▸ Direction:
Search the listing below for the word "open" and copy each line that holds it.

'''

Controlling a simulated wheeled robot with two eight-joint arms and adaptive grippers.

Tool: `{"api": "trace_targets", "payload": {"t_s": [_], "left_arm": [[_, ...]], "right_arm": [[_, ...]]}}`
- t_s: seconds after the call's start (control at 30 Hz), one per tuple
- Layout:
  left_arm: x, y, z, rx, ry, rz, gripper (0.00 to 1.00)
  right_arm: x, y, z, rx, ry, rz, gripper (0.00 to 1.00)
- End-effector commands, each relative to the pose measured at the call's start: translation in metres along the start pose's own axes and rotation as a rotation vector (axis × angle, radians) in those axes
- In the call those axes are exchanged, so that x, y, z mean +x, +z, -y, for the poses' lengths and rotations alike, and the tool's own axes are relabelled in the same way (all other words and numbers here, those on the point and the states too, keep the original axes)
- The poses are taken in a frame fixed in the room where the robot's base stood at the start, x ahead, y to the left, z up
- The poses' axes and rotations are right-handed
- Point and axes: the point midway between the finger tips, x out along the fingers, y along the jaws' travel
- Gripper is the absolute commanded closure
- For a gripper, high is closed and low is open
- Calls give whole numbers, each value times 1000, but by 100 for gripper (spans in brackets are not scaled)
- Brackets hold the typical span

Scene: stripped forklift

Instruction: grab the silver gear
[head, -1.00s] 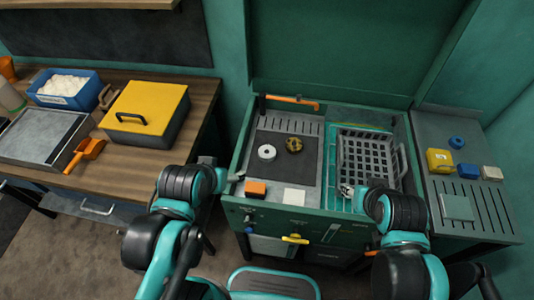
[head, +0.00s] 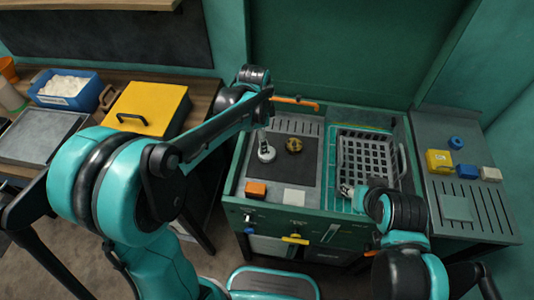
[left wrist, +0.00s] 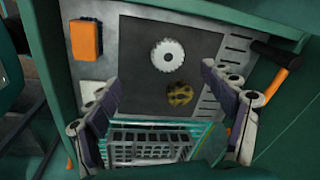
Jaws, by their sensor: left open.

'''

▸ Answer:
- For a gripper, high is closed and low is open
Jaws, by their sensor: left open.

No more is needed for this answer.